Plus généralement, une relance du dialogue social tripartite au plan national est plus que jamais nécessaire, et ce, alors même que les relations entre le Président de la République et le gouvernement, d’une part, et l’Ugtt, d’autre part, semble au plus mauvais tournant de leur histoire en Tunisie, tandis que l’Utica traverse, pour sa part, une léthargie jamais vécue depuis sa création.

Pourtant le dialogue national, y compris le dialogue social, reste une priorité tant il constitue une donnée inhérente à la Tunisie depuis son indépendance et tant les relations du travail sont empreintes de la marque constante du mouvement syndical tunisien qui est, à bien des égards, assez particulier bénéficiant d’une intégrité suffisante qui répugne à le classer parmi les autres mouvements syndicaux dans les pays voisins et bien ailleurs et ce, en raison de sa vocation, dès l’origine, à allier le nationalisme et la quête d’indépendance nationale et de libertés aux revendications purement sociales.

Convient-il de rappeler, au cas où on aurait parfois tendance à l’oublier, que la motivation première de l’Ugtt, à sa constitution le 20 janvier 1946 durant la période du Protectorat français, répondait à une volonté d’affirmer la spécificité des revendications de la classe ouvrière tunisienne et ses aspirations non seulement à l’amélioration de ses conditions de vie et de travail, mais aussi à la dignité et à la liberté, intégrant ainsi son action syndicale dans le cadre plus large du Mouvement de libération nationale. Comme rapporté par le président Mohamed Ennaceur, « l’engagement de l’Ugtt dans la lutte pour la libération nationale s’est concrétisé non seulement par la formulation de revendications politiques, mais aussi par une participation active à l’action politique et à la direction du mouvement de libération nationale, ce qui a entraîné, entre autres conséquences, l’assassinat en décembre 1952 du fondateur et chef du mouvement syndical tunisien (Farhat Hached) par une organisation terroriste colonialiste et l’emprisonnement de plusieurs dirigeants syndicaux » (Cf. « Les syndicats et la mondialisation : le cas de la Tunisie », Institut international d’études sociales, Genève, DP/120/2000).
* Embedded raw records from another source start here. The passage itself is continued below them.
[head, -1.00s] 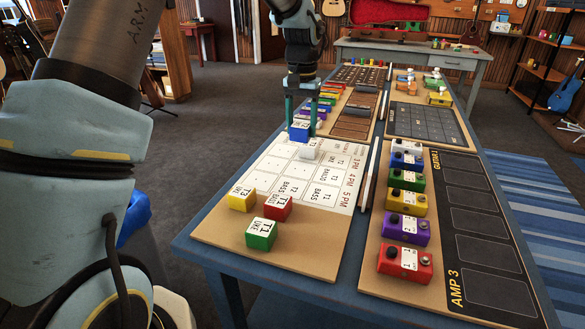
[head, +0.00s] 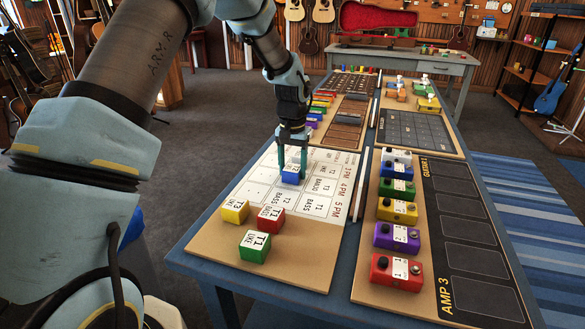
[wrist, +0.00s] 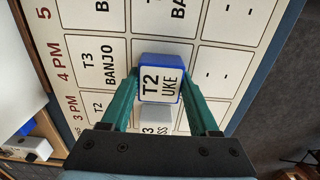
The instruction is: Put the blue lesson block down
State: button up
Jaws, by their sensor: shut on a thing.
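The blue lesson block (head: 291,174) has a white top marked T2 UKE. My gripper (head: 292,170) is shut on it over the white schedule board (head: 250,182). In the wrist view, the block (wrist: 160,80) sits upright between the two green fingers (wrist: 162,88). The block is at or very close to the board; I cannot tell whether it touches. In the wrist view, a printed T3 BANJO cell (wrist: 97,62) lies to its left and a dashed cell (wrist: 225,72) to its right. A pale grey block (wrist: 156,119) shows partly behind my gripper's body.
Yellow (head: 234,210), red (head: 270,218) and green (head: 254,246) blocks stand at the board's near end. A row of pedals, including a red one (head: 397,272), stands on the amp board at right. Other boards fill the table's far part.

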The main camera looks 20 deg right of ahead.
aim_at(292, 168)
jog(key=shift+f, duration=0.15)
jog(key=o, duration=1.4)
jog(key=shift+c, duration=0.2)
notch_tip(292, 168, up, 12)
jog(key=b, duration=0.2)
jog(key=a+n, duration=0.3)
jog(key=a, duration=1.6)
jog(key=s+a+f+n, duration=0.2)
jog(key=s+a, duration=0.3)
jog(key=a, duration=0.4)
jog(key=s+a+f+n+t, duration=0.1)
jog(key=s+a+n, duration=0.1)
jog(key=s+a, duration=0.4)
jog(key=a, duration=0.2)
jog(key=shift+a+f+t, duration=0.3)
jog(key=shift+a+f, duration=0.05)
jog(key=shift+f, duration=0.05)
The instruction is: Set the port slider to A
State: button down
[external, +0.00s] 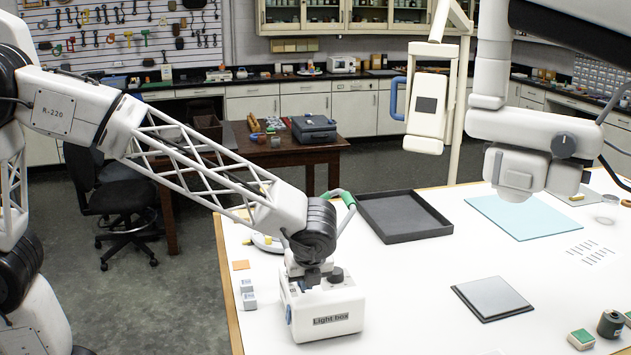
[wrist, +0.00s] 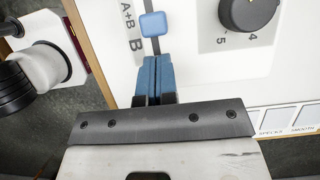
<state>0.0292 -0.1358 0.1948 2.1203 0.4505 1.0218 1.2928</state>
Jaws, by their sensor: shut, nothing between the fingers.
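The blue port slider knob (wrist: 153,23) sits in a dark slot on a white panel in the wrist view. Printed marks "A+B" (wrist: 128,14) and "B" (wrist: 136,44) lie left of the slot; the knob is level with the space by A+B. No A mark is in view. My gripper (wrist: 152,60) is shut and empty, its blue fingers together just below the knob in the picture, with a small gap between. In the external view my gripper (external: 312,272) is over the white light box (external: 322,308); the slider cannot be made out there.
A black dial (wrist: 248,12) with numbers stands right of the slider. In the external view, a dark tray (external: 402,238), a grey square plate (external: 492,298) and small boxes (external: 248,294) lie on the white table. The table's left edge is close to the light box.

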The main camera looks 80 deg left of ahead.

Au lendemain de l’Indépendance, l’Ugtt s’est trouvée tout naturellement associée à la mise en place des institutions et des structures du nouvel Etat tunisien, y compris en jouant un rôle crucial au sein de l’Assemblée constituante, où elle a pesé dans les débats ayant abouti à l’élaboration de la première Constitution tunisienne, qui consacre les droits politiques, économiques et sociaux fondamentaux et dont l’article 8 garantit le droit syndical à côté d’autres libertés publiques.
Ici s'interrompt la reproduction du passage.